Riverbed Sand Mining

Definition

  • Riverbed Sand Mining is the process of extracting sand directly from riverbeds, floodplains, and riverbanks for use in construction and other industries.

Causes

  1. Rising Demand
    • Construction & infrastructure boom (roads, metro projects, real estate, Smart Cities).
    • Sand as a key raw material for cement, concrete, glass.
  2. Economic Incentives
    • River sand is cheaper and better quality compared to manufactured sand (M-sand).
    • Lucrative profits drive the illegal “sand mafia.”
  3. Governance Gaps
    • Sand = minor mineral, regulated by state governments (MMDR Act, 1957).
    • Weak enforcement, corruption, and political-criminal nexus.
    • Lack of uniform monitoring across states.
  4. Accessibility
    • Shallow rivers, especially in dry season, make extraction easy.
    • Close proximity to urban centres reduces transport costs.

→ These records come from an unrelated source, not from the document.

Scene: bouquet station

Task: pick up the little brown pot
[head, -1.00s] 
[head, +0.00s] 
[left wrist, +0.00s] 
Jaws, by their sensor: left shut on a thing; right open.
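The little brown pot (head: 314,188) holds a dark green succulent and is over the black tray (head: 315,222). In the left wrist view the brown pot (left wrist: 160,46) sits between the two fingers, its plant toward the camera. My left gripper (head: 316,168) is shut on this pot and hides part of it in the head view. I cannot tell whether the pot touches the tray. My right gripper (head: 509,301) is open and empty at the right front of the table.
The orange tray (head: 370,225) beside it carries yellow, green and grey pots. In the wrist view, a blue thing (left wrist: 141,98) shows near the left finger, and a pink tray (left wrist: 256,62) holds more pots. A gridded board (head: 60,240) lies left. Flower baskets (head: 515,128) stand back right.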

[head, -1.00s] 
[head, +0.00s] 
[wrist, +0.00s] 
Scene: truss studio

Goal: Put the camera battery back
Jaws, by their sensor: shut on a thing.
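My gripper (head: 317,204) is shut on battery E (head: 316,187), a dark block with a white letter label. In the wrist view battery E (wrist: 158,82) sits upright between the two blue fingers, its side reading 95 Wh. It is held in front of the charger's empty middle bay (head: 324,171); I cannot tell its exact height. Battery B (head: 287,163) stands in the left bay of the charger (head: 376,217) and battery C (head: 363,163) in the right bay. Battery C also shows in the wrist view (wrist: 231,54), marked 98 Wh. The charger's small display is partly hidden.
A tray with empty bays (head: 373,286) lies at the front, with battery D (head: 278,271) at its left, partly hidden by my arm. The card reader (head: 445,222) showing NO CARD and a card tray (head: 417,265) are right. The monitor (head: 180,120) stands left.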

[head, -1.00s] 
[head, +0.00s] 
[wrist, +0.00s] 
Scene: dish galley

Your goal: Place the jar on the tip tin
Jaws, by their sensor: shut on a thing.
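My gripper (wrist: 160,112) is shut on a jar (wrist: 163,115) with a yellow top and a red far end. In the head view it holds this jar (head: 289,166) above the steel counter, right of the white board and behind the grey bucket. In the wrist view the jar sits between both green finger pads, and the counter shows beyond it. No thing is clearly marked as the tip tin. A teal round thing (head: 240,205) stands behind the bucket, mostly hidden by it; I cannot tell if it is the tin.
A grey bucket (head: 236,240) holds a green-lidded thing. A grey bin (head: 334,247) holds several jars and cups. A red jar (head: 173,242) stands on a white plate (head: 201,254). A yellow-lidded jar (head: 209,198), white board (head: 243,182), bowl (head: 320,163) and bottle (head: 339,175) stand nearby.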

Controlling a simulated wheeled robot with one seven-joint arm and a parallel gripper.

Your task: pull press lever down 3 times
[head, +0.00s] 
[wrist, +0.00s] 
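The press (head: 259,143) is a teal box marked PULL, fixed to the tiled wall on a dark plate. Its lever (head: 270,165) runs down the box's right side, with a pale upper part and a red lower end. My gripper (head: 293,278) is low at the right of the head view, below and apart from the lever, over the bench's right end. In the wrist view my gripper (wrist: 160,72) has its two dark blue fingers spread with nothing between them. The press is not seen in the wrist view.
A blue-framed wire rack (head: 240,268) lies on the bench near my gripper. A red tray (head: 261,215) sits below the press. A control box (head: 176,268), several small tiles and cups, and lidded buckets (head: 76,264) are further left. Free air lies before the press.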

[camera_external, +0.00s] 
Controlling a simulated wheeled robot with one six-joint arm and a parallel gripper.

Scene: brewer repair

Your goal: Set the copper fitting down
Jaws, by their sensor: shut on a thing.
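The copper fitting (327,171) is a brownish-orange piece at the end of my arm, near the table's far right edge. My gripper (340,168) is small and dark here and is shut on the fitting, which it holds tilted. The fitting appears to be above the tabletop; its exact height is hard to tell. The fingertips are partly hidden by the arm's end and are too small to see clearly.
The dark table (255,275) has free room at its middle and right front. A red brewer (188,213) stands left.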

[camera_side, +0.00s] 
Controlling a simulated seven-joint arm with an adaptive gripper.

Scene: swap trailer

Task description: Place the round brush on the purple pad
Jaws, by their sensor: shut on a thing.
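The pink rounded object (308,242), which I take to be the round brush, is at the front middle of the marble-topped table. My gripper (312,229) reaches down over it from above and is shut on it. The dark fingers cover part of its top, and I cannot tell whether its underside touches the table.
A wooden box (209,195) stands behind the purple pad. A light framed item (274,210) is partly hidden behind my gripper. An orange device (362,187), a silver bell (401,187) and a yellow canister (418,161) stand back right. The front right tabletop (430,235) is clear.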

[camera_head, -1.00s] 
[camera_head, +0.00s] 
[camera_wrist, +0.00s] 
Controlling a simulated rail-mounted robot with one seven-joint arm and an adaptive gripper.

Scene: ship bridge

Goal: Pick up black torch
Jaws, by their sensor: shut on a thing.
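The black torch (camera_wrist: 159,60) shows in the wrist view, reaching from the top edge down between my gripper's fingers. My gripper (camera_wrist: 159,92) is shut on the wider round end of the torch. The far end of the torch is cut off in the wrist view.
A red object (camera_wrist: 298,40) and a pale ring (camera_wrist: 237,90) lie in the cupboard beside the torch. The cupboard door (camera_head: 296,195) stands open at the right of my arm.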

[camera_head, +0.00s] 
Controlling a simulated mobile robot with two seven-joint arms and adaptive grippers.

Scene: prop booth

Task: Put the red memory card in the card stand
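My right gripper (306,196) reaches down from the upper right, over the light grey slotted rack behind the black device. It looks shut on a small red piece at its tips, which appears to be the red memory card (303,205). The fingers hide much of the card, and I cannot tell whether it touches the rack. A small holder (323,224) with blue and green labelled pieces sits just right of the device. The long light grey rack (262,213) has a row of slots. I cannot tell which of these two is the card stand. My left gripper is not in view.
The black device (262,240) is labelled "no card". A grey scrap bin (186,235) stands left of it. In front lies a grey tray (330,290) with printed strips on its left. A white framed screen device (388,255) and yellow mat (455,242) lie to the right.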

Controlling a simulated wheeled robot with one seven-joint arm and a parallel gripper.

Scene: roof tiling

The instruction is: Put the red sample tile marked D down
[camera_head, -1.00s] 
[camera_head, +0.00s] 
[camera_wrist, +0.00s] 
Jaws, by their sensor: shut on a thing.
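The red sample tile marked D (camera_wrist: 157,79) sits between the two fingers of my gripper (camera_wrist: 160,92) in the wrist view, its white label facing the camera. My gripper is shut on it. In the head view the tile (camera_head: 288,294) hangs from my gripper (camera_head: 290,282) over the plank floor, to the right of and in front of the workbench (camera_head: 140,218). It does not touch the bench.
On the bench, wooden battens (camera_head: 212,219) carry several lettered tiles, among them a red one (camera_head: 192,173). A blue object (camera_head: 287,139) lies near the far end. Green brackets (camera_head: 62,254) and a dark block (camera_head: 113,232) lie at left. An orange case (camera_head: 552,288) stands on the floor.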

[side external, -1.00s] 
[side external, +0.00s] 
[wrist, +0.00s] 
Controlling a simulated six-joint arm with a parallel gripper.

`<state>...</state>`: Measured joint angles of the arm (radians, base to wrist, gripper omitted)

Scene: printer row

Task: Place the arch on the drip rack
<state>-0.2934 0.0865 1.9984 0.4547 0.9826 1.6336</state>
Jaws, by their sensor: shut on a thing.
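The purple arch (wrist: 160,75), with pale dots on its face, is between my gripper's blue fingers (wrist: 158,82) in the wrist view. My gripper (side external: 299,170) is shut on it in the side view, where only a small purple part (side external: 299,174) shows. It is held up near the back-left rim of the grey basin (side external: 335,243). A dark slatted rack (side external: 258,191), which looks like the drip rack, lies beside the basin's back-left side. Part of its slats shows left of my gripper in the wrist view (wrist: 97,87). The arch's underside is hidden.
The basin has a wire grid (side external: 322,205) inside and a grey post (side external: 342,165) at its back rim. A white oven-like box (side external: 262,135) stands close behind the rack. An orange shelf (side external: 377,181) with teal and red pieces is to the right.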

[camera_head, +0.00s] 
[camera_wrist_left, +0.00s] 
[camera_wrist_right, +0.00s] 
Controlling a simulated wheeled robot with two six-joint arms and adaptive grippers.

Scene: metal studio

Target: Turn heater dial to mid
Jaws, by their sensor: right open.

Impacts of Riverbed Sand Mining

  1. Environmental Impacts
    • Hydrological Imbalance: Deeper riverbeds lower water tables → reduces groundwater recharge.
    • Riverbank Erosion: Destabilises channels, increases flood risks.
    • Delta Starvation: Reduced sediment flow to deltas → coastal erosion (Godavari, Cauvery, Mahanadi).
    • Biodiversity Loss: Decline of aquatic species (fish breeding, turtles, gharials, Gangetic dolphins).
    • Wetland & Riparian Ecosystem Damage: Alters natural floodplains, reduces fertility of adjoining agricultural land.
  2. Socio-Economic Impacts
    • Fisherfolk & Farmer Distress: Loss of aquatic life and silt deposition harms traditional livelihoods.
    • Revenue Loss: Government loses huge revenues due to illegal sand trade.
    • Law & Order: Sand mafia linked with violence, attacks on police, journalists, and officials.
    • Rural Inequity: Benefits mafia and contractors, harms poor communities.
  3. Climate & Disaster Risks
    • Flood Vulnerability: Altered channels increase destructive floods.
    • Drought Intensification: Lower groundwater recharge worsens summer scarcity

Legal and Policy Framework

  • Mines and Minerals (Development and Regulation) Act, 1957 – sand = minor mineral under state control.
  • Sustainable Sand Mining Management Guidelines (SSMG), 2016 – scientific mining, replenishment studies.
  • Enforcement & Monitoring Guidelines for Sand Mining (EMGSM), 2020 – drones, satellite imagery, IT-enabled transport permits.
  • Supreme Court (Deepak Kumar vs State of Haryana, 2012) – made Environmental Clearance mandatory for even minor mineral mining.
  • National Green Tribunal (NGT) – frequent interventions to stop illegal/unsustainable mining.

Alternatives

  • M-Sand: Manufactured from crushed stones; increasingly popular in South India.
  • Slag Sand: Byproduct of steel plants.
  • Recycled Construction & Demolition (C&D) Waste: Environmentally sustainable, supported by Swachh Bharat Mission.
  • Desert Sand (treated): With processing, can be used in cement.
  • Imported Sand: States like Tamil Nadu imported sand from Malaysia (though costly).

Way Forward

  • Scientific replenishment studies to set limits.
  • Tech monitoring: drones, satellites, GPS, blockchain.
  • Crackdown on mafia with strict enforcement.
  • Promote substitutes via incentives & R&D.
  • Community participation: Gram Sabhas, river committees.
  • Uniform national framework with state flexibility.